-- START Dataset excerpts --
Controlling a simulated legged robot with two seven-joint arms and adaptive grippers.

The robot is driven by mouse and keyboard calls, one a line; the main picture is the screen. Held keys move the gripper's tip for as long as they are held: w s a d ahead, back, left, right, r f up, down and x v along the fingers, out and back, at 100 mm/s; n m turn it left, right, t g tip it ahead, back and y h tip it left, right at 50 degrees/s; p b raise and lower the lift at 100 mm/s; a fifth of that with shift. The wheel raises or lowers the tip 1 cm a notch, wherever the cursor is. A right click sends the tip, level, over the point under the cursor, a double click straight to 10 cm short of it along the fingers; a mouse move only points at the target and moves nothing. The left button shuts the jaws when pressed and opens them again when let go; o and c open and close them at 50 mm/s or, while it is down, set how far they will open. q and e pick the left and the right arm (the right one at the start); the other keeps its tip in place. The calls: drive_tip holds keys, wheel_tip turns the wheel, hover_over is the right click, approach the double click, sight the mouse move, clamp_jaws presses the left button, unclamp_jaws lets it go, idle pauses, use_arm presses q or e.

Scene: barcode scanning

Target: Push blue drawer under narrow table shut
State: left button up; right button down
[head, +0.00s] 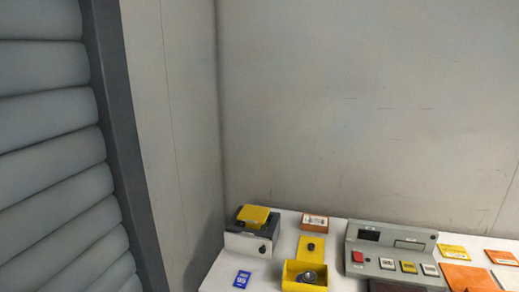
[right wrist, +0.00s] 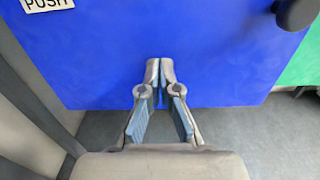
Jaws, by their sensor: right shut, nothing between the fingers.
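The blue drawer (right wrist: 230,65) fills the upper part of the right wrist view as a flat blue panel. It has a white "PUSH" label (right wrist: 46,4) at the upper left and a dark round knob (right wrist: 296,13) at the upper right. My right gripper (right wrist: 160,66) is shut and empty, with its fingertips in front of the lower part of the blue panel. Whether the tips touch the panel I cannot tell. How far the drawer stands out is not visible. The head view shows neither the drawer nor my grippers.
A green panel (right wrist: 304,62) is right of the blue one, above grey floor (right wrist: 240,135). In the head view, a white tabletop (head: 262,278) holds a grey control box (head: 390,262), a yellow-topped device (head: 252,225), a yellow box (head: 304,277) and orange cards (head: 468,276).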

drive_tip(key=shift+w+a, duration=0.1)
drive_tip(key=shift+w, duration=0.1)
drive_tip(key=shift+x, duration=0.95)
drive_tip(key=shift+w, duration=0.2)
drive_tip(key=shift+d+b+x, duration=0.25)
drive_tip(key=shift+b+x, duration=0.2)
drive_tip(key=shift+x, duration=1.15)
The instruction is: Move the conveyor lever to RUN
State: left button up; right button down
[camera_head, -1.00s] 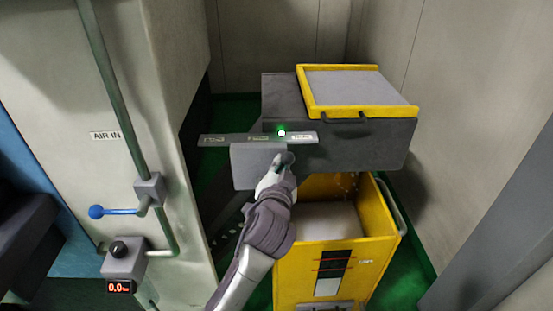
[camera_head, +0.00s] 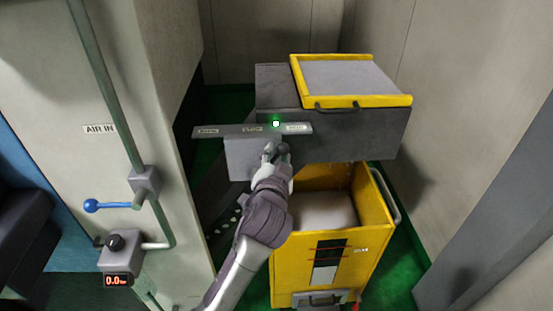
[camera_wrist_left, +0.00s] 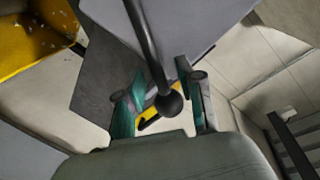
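The conveyor lever shows in the left wrist view as a dark rod ending in a black ball knob (camera_wrist_left: 170,104). My left gripper (camera_wrist_left: 163,100) is open, with one finger on each side of the knob and gaps visible between. In the head view, my left gripper (camera_head: 276,149) is in front of the grey lever box (camera_head: 248,160), below the label plate (camera_head: 225,131). A green light (camera_head: 276,124) glows at the plate's edge. The gripper hides the lever there, and the small labels are too blurred to read surely. My right gripper is not in view.
A dark conveyor housing with a yellow-framed lid (camera_head: 350,104) stands behind, above a yellow bin (camera_head: 378,215). A column with a pipe, blue-handled valve (camera_head: 92,206) and 0.0 gauge (camera_head: 118,281) stands at left. Walls close in at the back and right.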

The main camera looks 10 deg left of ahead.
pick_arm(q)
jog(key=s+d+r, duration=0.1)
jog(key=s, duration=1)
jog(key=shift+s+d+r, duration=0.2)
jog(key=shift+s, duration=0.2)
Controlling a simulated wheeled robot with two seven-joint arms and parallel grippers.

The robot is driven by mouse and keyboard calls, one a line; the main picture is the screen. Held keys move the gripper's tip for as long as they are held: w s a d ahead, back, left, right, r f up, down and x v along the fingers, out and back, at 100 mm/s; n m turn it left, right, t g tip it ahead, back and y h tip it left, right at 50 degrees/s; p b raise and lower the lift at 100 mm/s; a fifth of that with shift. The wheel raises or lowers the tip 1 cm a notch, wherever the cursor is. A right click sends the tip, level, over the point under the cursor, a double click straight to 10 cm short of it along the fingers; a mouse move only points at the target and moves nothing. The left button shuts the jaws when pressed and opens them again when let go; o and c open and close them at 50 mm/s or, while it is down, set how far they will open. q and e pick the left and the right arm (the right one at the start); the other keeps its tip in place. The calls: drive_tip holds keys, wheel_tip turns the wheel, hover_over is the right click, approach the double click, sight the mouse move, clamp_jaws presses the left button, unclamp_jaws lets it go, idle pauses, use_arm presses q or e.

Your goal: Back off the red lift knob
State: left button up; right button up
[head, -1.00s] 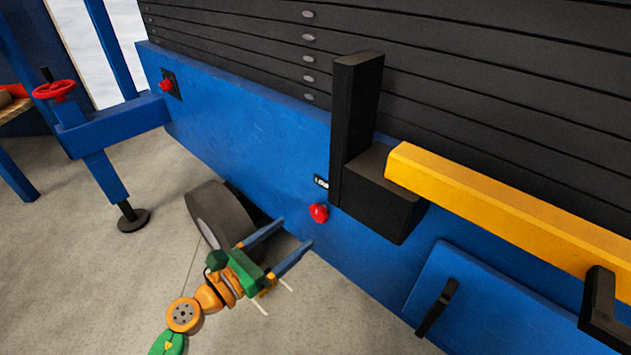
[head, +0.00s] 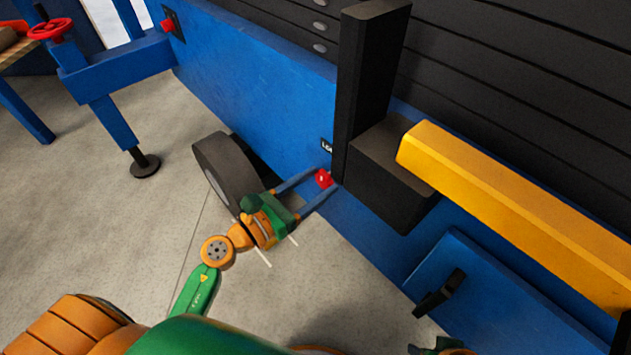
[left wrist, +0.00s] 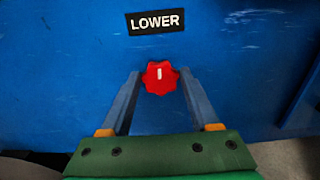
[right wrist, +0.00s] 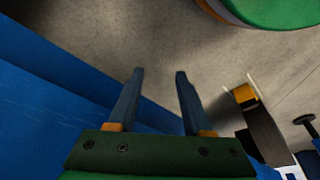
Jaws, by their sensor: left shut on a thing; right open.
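The red lift knob (head: 323,179) is a small lobed knob on the blue side panel, below a black label that reads LOWER (left wrist: 156,21). It also shows in the left wrist view (left wrist: 160,77), with a short white mark pointing upright. My left gripper (head: 328,180) has its two blue fingers on either side of the knob and is shut on it. The knob's back and stem are hidden. My right gripper (right wrist: 160,72) is open and empty in the right wrist view, with grey floor and blue panel behind its fingers.
A black post and block (head: 385,165) with a yellow beam (head: 520,205) stand out just right of the knob. A dark wheel (head: 226,170) is to its left. Another red knob (head: 167,25) and a blue support leg (head: 113,118) with a red handwheel (head: 49,29) are at upper left.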

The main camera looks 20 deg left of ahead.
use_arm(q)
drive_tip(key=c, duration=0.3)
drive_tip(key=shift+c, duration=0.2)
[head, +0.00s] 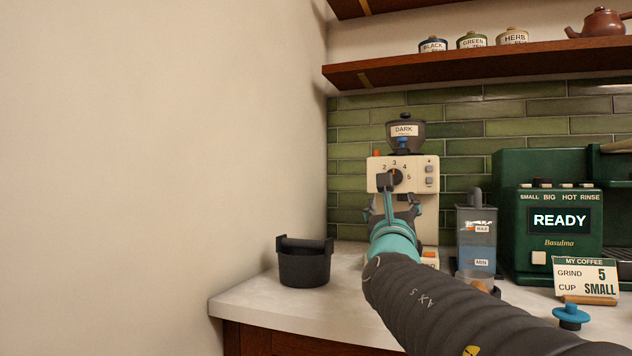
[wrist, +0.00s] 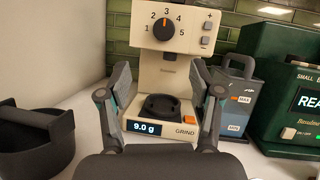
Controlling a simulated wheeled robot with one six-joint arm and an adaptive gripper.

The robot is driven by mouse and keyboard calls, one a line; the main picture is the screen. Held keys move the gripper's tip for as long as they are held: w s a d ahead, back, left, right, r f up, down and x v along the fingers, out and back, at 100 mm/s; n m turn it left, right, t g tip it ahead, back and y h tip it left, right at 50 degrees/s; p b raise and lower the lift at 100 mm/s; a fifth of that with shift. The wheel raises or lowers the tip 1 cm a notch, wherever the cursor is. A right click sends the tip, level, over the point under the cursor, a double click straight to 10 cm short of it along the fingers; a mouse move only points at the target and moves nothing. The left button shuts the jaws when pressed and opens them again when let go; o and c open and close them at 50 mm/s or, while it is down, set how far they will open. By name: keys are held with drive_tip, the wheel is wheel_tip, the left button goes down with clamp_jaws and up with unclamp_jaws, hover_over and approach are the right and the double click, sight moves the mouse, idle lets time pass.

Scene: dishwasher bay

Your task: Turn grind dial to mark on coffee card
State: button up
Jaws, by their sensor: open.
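The cream grinder (head: 375,165) stands against the tiled wall. Its dark grind dial (head: 397,177) has an orange pointer toward 3; the dial shows clearly in the wrist view (wrist: 164,30), with marks 1 to 5 around it. My gripper (head: 393,203) is in front of the grinder. In the wrist view its fingers (wrist: 162,82) are spread, with nothing between them, and lie lower in the picture than the dial. In the head view my arm hides part of the grinder's lower body.
A dark bin with a bar (head: 304,265) stands left on the counter. A water tank (head: 476,245) and green coffee machine (head: 545,215), reading READY, stand right of the grinder. A blue-topped tamper (head: 571,315) is near the card. Shelves (head: 450,66) hang above; the wall closes the left.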

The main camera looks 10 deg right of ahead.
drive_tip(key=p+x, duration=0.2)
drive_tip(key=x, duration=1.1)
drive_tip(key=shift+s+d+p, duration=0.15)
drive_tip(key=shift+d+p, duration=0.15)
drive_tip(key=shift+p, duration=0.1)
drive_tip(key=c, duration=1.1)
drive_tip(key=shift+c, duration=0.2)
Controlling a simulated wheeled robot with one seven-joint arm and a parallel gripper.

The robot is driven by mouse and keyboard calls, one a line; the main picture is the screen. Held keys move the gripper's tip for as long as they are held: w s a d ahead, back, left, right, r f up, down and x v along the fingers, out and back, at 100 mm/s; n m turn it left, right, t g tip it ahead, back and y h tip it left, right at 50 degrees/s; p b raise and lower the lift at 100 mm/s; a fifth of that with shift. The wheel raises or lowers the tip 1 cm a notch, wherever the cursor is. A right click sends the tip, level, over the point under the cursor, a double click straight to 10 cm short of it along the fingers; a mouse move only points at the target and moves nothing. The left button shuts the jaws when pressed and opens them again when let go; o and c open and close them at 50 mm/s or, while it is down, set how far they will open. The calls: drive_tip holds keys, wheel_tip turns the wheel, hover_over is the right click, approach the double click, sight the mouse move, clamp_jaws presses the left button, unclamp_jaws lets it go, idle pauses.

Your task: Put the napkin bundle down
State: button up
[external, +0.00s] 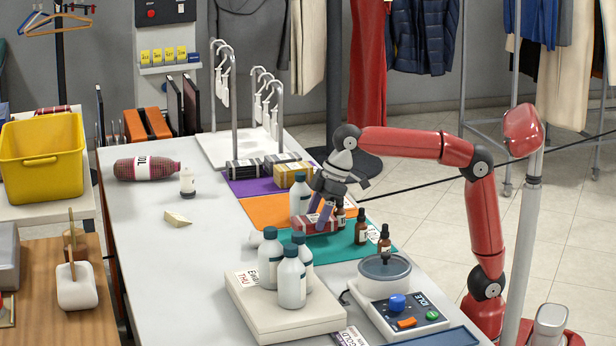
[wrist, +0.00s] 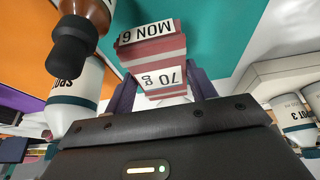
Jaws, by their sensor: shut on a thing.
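The napkin bundle (external: 314,226) is red and lies between the fingers of my gripper (external: 323,212). In the wrist view the bundle (wrist: 158,58) shows red and white folded layers with tags reading "MON 6" and "70 g". The purple fingers (wrist: 163,95) stand on both sides of it, shut on it. In the external view it is by the edge where the orange mat (external: 262,208) meets the teal mat (external: 350,252). The wrist view has teal behind it. Whether its underside touches the mat I cannot tell.
A white bottle (external: 300,196) and a brown dropper bottle (external: 361,228) stand close to the bundle. Several white bottles (external: 291,280) stand on a pale box in front. Dark and yellow bundles (external: 292,174) lie on the purple mat (external: 245,187). The left counter (external: 150,235) is mostly clear.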

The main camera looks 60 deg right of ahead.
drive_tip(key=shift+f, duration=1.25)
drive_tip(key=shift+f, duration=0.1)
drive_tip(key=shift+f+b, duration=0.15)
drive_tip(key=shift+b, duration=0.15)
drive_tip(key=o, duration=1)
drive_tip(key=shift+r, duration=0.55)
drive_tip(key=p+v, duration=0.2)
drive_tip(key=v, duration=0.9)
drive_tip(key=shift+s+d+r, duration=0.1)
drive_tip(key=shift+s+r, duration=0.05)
-- END Dataset excerpts --
### Exercise
Look through the material and copy each line that has "wheeled".

### Right answer
Controlling a simulated wheeled robot with two seven-joint arms and parallel grippers.
Controlling a simulated wheeled robot with one six-joint arm and an adaptive gripper.
Controlling a simulated wheeled robot with one seven-joint arm and a parallel gripper.

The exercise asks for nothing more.